### Records for processing
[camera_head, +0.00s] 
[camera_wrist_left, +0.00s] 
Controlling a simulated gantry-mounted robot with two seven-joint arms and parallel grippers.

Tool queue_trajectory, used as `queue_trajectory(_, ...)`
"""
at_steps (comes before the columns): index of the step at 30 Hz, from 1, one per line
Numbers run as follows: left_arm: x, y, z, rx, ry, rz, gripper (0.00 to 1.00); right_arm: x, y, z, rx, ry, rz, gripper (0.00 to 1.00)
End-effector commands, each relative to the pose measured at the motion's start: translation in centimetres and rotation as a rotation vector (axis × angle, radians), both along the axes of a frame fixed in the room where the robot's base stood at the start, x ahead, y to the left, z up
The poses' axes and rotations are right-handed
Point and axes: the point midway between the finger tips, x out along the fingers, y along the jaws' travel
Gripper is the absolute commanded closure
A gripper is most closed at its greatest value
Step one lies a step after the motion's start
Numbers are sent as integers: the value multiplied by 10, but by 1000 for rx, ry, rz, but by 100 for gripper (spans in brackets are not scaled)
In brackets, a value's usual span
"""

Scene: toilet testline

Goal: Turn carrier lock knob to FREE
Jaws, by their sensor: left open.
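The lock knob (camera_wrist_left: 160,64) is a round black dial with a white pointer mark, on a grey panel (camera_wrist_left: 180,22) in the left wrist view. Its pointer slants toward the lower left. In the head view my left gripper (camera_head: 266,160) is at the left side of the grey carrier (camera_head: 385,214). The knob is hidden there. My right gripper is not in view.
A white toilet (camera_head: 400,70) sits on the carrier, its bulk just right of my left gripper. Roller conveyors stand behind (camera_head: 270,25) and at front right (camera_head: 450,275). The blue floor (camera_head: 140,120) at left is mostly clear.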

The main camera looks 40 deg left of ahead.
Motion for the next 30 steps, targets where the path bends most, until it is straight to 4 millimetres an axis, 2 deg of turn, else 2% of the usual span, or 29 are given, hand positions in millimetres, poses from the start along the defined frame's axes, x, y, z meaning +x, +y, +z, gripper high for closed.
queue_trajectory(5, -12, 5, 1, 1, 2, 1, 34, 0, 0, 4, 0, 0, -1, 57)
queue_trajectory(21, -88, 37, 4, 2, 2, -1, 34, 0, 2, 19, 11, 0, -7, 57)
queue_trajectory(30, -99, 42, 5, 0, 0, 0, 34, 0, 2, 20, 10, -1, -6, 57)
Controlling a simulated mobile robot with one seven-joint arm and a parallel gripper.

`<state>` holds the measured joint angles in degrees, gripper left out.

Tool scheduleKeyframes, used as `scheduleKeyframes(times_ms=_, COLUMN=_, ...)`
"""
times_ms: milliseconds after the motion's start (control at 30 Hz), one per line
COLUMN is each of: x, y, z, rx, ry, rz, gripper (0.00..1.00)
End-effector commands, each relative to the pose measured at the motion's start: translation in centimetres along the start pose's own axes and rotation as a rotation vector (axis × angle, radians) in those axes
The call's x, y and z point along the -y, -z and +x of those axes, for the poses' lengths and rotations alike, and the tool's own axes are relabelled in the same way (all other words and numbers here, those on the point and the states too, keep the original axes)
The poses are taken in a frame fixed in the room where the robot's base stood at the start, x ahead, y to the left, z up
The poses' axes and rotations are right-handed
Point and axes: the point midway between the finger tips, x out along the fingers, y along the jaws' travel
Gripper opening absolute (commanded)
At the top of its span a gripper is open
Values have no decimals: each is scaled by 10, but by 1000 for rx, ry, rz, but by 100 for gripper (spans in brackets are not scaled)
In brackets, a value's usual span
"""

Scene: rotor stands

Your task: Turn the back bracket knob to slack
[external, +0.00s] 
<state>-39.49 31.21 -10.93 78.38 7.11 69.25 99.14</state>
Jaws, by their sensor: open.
######
### [What is being asked]
Output only the lines running from the line with "At the top of its span a gripper is open" through the final line of the data, inclusive.

### [Expected answer]
At the top of its span a gripper is open
Values have no decimals: each is scaled by 10, but by 1000 for rx, ry, rz, but by 100 for gripper (spans in brackets are not scaled)
In brackets, a value's usual span
"""

Scene: rotor stands

Your task: Turn the back bracket knob to slack
[external, +0.00s] 
<state>-39.49 31.21 -10.93 78.38 7.11 69.25 99.14</state>
Jaws, by their sensor: open.

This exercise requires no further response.